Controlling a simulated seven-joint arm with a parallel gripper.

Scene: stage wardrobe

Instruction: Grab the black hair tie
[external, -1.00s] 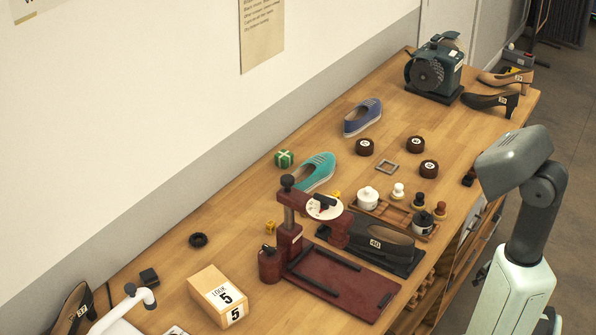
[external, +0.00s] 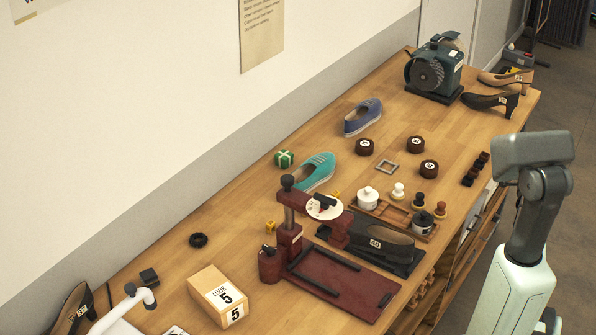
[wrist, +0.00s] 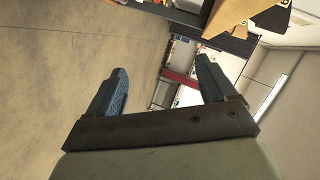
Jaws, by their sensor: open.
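A black ring, which looks like the black hair tie (external: 198,240), lies flat on the wooden bench at the left, behind the numbered box. My gripper shows in the wrist view (wrist: 162,88), with its two blue fingers spread wide and nothing between them. The wrist view looks out over the floor and the far side of the room, and the hair tie does not show there. In the external view my arm stands at the right, beside the bench's front edge, far from the hair tie; its fingers are not visible there.
The wooden bench (external: 150,252) is crowded. A teal shoe (external: 316,172), dark round pucks and a grinder (external: 434,70) are farther back. Bare wood surrounds the ring.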

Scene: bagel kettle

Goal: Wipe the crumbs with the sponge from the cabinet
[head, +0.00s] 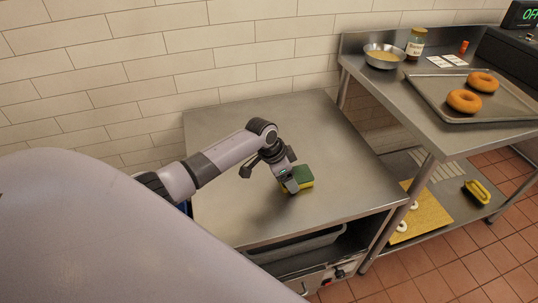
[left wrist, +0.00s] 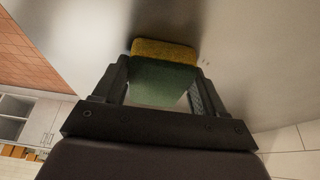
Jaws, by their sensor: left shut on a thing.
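A green and yellow sponge (head: 304,174) is on or just above the steel top of the cabinet (head: 230,145), near its middle; contact cannot be told. My left gripper (head: 290,186) is shut on it. In the left wrist view the sponge (left wrist: 163,75) sits between the two fingers of my left gripper (left wrist: 160,92), its yellow edge facing away. A few tiny dark specks, perhaps crumbs (left wrist: 205,63), lie on the steel just right of the sponge. My right gripper is not in view.
A steel table (head: 400,95) on the right holds a metal bowl (head: 384,56), a jar (head: 416,42) and a tray (head: 440,108) with two bagels. The steel top around the sponge is otherwise clear.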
---*---
With the pictures left out, restate word for word every line of the data above, from the first down to the line that contains "[wrist, +0.00s]".

Controlling a simulated seven-joint arm with a parallel gripper.

Scene: stage wardrobe

Instruction: Grab the black hair tie
[external, -1.00s] 
[external, +0.00s] 
[wrist, +0.00s] 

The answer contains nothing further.